Demokrat partili Georgia Eyaleti milletvekili Hank Johnson, Türkiye’nin son dönemde izlediği aktif dış politikayı överek, bu politikayı Suriye ve İran krizlerin çözümünde de izlemesi çağrısında bulundu.
Johnson, "Türkiye’nin Afganistan’daki NATO operasyonları, Somali açıklarındaki deniz korsanlarıyla mücadele, Libya harekatı gibi çokuluslu güvenlik görevlerinde yer alması, uluslararası gelişmelere daha girişken bir tavır aldığını gösteriyor. Amerika Türkiye’nin bu girişimlerine sahip çıkmalı ve yönlendirmeli, dışlamaktan ya da kontrol altına almaktansa kaçınmalıdır.

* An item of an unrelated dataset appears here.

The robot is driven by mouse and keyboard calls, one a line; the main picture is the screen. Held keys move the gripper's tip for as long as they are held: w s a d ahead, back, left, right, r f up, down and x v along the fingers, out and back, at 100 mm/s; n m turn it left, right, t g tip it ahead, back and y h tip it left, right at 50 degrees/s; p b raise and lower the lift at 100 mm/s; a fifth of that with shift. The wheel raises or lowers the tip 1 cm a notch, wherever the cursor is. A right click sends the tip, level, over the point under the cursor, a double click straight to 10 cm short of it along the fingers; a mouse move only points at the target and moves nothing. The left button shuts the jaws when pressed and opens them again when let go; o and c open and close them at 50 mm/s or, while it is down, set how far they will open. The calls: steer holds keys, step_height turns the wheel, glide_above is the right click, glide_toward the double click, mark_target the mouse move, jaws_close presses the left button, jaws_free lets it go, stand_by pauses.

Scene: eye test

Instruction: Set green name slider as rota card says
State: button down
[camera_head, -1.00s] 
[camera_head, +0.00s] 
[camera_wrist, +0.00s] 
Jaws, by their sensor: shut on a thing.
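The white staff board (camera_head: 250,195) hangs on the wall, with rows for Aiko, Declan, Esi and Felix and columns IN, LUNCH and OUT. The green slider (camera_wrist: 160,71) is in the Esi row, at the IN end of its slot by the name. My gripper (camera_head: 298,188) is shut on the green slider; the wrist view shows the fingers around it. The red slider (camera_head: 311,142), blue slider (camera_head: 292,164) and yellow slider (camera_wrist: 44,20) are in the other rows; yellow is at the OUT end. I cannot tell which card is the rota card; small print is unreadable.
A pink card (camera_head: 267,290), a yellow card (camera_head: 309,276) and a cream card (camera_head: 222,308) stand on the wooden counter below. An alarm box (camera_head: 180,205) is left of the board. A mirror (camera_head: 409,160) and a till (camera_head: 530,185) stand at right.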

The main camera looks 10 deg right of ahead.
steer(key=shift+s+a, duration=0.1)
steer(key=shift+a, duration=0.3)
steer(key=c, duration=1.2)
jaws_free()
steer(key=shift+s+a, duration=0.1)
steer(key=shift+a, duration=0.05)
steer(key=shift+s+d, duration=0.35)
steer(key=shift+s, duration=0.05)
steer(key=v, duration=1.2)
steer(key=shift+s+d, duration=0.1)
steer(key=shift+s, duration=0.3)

Türkiye, NATO’nun Libya harekatı öncesinde Kuzey Amerika - Avrupa ittifakıyla Müslüman dünyası arasında köprü oluşturma becerisi gösterdi. Bence Türkiye bu aynı rolü iki zorlu diplomatik sorunla mücadelede de oynamalı: Biri Suriye krizi, diğeri de İran’ın nükleer programının doğurabileceği kriz.

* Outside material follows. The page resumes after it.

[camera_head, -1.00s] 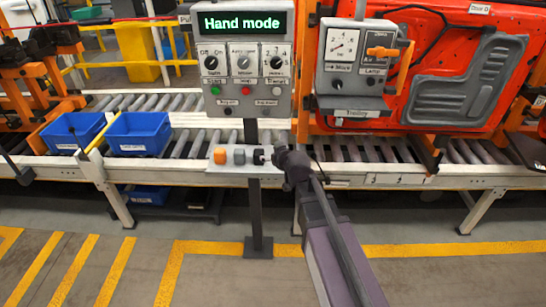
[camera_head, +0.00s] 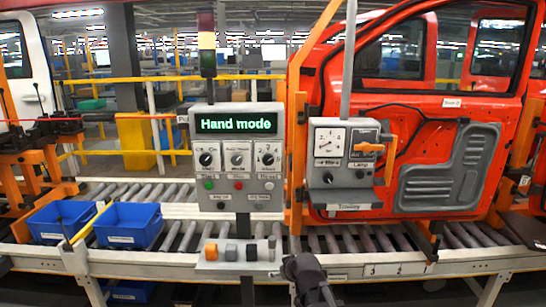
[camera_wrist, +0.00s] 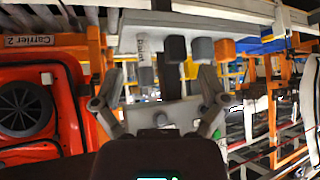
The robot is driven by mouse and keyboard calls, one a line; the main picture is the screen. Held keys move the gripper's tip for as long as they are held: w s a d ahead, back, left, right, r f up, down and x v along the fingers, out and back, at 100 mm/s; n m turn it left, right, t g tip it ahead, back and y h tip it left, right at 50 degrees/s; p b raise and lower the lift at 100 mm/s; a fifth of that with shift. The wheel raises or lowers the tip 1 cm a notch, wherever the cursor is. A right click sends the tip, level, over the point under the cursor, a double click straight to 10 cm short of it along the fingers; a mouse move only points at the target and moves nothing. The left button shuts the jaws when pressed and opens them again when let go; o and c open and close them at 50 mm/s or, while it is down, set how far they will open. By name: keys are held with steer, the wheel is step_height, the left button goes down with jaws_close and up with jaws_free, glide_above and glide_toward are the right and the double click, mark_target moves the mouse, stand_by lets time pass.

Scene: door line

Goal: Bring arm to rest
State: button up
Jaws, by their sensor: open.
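My gripper (camera_head: 303,268) is at the bottom of the head view, dark and seen from behind, just right of the small shelf. Its fingers are hidden there. In the wrist view my gripper (camera_wrist: 158,98) shows two grey fingers spread wide apart, with nothing held between them.
A control panel (camera_head: 238,160) reading "Hand mode" stands behind the shelf. A second box (camera_head: 345,165) with a gauge and orange handle hangs by a red door (camera_head: 455,130). Two blue bins (camera_head: 128,226) sit on the roller conveyor (camera_head: 375,240) at left.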

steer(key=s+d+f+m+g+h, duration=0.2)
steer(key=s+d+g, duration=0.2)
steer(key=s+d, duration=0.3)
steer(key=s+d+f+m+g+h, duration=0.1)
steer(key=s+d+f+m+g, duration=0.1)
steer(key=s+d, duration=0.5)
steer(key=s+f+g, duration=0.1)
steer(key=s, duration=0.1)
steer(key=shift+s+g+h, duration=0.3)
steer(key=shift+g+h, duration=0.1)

“Komşularla sıfır sorun” güden dış politikası, Türkiye’nin yaratıcı diplomatik girişimlerinde yapıcı bir zemin oluşturuyor. Herkesi her zaman memnun etmek mümkün değil. Ama Türkiye’nin dürüst arabuluculuğu, hayati diplomatik başarılar elde etmemize yardımcı oluyor," şeklinde konuştu.
Temsilciler Meclisi üyesi Hank Johnson, Türkiye’nin bölgesinde örnek bir ülke olabilmesi için demokratik kurumlarını güçlendirmesini de istedi. Demokrat partilli milletvekilinin dikkatini çektiği bir sorun da Türkiye’deki basın özgürlüğü konusu oldu.

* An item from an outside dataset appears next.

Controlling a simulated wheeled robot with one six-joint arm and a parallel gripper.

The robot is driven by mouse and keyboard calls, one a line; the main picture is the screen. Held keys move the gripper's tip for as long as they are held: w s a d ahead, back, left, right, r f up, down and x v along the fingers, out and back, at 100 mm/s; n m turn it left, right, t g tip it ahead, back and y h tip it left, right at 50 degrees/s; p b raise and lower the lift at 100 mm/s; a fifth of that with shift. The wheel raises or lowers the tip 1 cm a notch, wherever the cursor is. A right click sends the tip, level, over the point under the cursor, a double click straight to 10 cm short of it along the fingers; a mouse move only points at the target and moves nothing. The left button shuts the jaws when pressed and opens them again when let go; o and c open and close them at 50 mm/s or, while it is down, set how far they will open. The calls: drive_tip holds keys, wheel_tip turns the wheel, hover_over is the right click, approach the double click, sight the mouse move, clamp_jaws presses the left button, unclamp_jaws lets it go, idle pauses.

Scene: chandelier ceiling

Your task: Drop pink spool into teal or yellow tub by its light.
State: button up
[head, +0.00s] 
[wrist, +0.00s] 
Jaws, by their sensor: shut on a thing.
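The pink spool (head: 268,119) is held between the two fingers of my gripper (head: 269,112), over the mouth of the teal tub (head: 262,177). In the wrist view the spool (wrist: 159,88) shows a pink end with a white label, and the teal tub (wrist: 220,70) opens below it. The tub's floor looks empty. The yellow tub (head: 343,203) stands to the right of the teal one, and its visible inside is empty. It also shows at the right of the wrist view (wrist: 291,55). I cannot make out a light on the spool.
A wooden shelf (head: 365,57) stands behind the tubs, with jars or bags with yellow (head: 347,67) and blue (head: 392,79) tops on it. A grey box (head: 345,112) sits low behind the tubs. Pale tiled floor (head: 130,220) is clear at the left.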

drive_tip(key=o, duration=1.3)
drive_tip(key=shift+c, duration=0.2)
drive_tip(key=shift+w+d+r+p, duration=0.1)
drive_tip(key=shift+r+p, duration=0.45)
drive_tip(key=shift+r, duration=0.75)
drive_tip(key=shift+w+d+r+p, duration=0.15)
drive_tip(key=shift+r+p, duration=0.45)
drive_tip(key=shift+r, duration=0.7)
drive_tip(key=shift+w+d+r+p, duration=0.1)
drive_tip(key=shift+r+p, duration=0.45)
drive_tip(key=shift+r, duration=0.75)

Johnson, "Arap Baharı uzun zamandır baskı altında yaşayan toplumlara umut ve demokratik bilinç kazandırdı. Ancak Amerika’da bazıları, Müslüman dünyasında halkoylarıyla seçilen yönetimlerin Washington’un çıkarlarına hizmet etmeyeceğini düşünüyor.
Oysa Türkiye İslam ve demokrasiyi, Amerika ve müttefikleriyle yapıcı ilişkilerine zarar vermeden uzlaştırmayı başardı. Bölgede etik bir yönetim ve siyasi bir model olma konusunda potansiyelinin tamamını kullanmak istiyorsa Türkiye, tehdit altında olan demokratik kurumlarını güçlendirmek zorunda.
Bağımsız bir yargı ve özgür bir basın her demokrasi için geçerli. Ve özgür basın, yalnızca hukuki haklarından yoksun bırakılıp hapsedilme ya da yargılanma tehditlerinden değil, sindirme, şantaj ve rüşvet gibi dolaylı baskılardan da arındırılmalı.
Türkiye’de devletin ordu hakimiyetinden sivil hakimiyete geçmesi memnun edici bir gelişme. Ama eğer Türkiye güvenilir bir bölgesel ve küresel lider olarak hizmet vermek istiyorsa sivil yönetimin demokratik ilkeleri kucaklaması, inanç meselelerinde devletin tarafsızlığını koruması hayati önem taşıyor," şeklinde konuştu.